The Wings over Whidbey Bird Festival kicks off at 7 p.m. on Thursday, May 18 in the Coupeville Recreation Hall, 901 NW Alexander Street, with “The Secrets of Bird Flight,” by keynote speaker Peter Cavanagh. His lecture is hybrid, in person and projected via Zoom.
Eleven guided bird walks are available Friday and Saturday mornings. Most are limited to 10 or 12, so please register online. The walks include South Whidbey, Fort Ebey and Deception Pass State Parks, Pacific Rim Institute, Deer Lagoon, Price Sculpture Park, and Greenbank Farm Forest Trail. Nathan Pieplow, bird call expert, leads the Greenbank Farm walk.
Diving into Bird Photography” with Bill Ray is 4 p.m. on Friday afternoon. In addition to tips on the ways and means of getting the best photograph of a bird, Ray is judging the photos submitted to the Youth Photography Contest. The young winners will be introduced and awarded prizes. This lecture is live only in the Coupeville Recreation Hall.
“The Joy of Spring and Summer Birds” with Thomas Bancroft, Ph.D. is 7 p.m. Friday evening. It may be attended in person at the Coupeville Recreation Hall or via Zoom, attenders must register for either in person or to receive the Zoom link.
The Saturday, May 20 series of lectures begins at 11 a.m. with “Puget Sound Energy’s Bird Protection Program – Eagles, Swans, and Ospreys” with Haley Olson, Senior Resource Scientist.  “The Language of Birds” and book signing with Nathan Pieplow begins at 1 p.m. “Bird Banding — An Important Tool for Supporting Avian Conservation” by Puget Sound Bird Observatory is at 4 p.m. All Saturday lectures are held in the Coupeville High School Administration Building at S. Main Street and Terry and are live only. Preregistration is helpful.
There will be passports for children to collect bird images as they visit displays in the high school, if they fill their card, they receive a prize. Several businesses have provided prizes to be raffled also. Affiliate organizations with displays include: Puget Sound Birds Observatory, Whidbey Camano Land Trust, Whidbey Watershed Stewards, Pacific Rim Institute, Salish Sea Guillemot Network, Puget Sound Energy Conservation Program and WSU Shore Stewards.
This event is free thanks to the generous support of local businesses and individuals, including major donors: Whidbey Island Bank, Whidbey Telecom, Coupeville Historic Waterfront Association, The Goose Community Grocer, Puget Sound Energy, Whidbey Weekly and Printing and Rick Matsen, in memory of his late wife, Anne.

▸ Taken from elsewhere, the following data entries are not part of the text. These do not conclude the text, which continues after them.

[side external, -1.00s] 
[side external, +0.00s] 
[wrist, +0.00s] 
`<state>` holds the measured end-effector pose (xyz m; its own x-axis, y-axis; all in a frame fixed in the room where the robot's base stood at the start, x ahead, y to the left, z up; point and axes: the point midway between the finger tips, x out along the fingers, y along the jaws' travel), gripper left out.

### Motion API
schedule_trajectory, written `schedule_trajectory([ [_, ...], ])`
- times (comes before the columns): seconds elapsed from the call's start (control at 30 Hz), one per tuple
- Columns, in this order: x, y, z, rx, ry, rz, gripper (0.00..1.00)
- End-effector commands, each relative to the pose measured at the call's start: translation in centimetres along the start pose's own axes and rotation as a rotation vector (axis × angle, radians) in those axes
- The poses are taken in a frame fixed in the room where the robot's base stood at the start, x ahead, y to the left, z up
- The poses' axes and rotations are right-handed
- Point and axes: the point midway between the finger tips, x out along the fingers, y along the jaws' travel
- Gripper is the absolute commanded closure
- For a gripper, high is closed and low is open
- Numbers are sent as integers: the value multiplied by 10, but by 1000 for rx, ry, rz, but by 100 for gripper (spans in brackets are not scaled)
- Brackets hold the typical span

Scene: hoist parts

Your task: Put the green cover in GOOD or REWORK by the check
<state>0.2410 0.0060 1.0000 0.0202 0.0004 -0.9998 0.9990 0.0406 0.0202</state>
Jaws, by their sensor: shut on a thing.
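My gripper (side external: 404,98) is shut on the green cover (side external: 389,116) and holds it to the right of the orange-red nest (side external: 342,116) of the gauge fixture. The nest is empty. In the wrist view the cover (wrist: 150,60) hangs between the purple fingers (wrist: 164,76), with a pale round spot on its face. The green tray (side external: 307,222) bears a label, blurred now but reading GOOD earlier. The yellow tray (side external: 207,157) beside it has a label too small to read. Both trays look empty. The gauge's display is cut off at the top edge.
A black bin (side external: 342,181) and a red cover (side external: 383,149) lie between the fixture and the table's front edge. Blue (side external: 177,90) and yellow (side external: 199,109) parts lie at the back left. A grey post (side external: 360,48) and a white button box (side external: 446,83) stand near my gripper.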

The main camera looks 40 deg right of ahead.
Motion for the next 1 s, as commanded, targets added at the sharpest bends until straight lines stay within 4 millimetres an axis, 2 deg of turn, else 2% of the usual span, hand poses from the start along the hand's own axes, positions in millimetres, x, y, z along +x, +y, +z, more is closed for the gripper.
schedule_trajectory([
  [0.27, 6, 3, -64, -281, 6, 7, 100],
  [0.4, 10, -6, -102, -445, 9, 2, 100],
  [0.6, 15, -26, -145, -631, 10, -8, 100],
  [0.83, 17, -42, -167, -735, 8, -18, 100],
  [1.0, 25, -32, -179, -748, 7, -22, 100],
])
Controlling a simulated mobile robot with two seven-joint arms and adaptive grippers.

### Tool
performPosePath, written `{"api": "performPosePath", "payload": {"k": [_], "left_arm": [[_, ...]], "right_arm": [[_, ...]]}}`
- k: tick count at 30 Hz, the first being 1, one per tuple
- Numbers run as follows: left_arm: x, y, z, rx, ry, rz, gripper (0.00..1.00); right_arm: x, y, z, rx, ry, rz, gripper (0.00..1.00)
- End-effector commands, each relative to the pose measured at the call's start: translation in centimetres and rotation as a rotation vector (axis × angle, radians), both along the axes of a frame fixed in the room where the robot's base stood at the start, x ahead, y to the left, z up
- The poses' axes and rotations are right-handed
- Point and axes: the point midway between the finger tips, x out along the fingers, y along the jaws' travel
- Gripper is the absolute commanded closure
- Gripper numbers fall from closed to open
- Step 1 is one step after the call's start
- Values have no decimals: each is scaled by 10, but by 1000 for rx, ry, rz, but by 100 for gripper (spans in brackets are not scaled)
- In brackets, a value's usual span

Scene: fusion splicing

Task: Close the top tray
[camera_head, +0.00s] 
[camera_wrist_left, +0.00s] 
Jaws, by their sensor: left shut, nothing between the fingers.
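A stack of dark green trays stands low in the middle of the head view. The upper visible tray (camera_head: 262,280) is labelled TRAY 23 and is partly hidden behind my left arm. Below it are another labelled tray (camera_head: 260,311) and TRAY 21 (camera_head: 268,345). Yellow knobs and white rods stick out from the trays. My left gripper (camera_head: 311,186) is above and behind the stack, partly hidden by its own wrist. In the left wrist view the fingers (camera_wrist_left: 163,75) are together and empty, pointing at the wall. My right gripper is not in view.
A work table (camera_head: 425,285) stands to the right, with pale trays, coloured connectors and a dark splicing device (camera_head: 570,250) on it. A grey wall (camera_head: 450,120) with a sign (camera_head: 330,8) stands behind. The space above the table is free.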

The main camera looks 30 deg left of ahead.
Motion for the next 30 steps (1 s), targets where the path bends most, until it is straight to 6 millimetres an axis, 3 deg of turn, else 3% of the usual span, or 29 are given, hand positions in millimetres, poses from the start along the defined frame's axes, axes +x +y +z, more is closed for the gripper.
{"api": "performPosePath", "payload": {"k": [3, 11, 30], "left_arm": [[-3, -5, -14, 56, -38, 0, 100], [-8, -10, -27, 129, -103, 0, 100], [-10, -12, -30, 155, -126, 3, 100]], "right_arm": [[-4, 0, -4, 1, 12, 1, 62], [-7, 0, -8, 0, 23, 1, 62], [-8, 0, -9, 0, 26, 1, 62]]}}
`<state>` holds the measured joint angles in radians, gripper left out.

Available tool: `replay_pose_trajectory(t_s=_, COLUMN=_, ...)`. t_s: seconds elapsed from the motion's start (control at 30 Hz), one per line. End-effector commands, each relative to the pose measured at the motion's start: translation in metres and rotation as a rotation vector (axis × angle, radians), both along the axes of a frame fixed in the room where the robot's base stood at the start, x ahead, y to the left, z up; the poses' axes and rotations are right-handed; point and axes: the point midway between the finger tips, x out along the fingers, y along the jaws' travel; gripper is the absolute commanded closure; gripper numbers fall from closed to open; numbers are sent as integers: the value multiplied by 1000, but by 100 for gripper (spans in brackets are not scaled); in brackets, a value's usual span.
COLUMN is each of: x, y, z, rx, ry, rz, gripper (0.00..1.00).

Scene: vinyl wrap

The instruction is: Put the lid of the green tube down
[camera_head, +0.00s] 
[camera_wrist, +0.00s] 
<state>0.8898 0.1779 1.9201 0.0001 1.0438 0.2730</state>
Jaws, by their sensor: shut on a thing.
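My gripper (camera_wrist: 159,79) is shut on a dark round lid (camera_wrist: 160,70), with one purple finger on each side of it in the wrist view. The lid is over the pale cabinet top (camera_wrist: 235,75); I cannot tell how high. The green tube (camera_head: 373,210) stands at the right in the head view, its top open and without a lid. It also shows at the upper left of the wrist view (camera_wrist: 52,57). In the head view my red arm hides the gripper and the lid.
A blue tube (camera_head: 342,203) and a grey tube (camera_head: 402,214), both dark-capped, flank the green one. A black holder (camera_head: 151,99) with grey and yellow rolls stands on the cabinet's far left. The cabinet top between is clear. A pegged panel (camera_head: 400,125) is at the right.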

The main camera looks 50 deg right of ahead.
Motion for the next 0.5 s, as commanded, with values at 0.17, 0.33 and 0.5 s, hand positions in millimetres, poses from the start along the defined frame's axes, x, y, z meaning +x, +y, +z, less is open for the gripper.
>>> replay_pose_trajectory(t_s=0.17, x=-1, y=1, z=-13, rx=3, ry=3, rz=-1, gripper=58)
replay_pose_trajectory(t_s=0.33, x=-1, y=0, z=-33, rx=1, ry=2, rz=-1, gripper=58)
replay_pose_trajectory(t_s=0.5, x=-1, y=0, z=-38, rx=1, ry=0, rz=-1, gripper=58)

Poster design for the first Whidbey bird festival was by Oak Harbor High School Student, June Braunstein. She won $100 for the poster design, launched in late February. Photo from Whidbey Audubon Society webpage

The poster design for the first bird festival was by Oak Harbor High School Student, June Braunstein. She won $100 for the poster design, launched in late February. Oak Harbor High School graphic arts instructor Jana Jansen embraced the idea and provided entries from all of her students.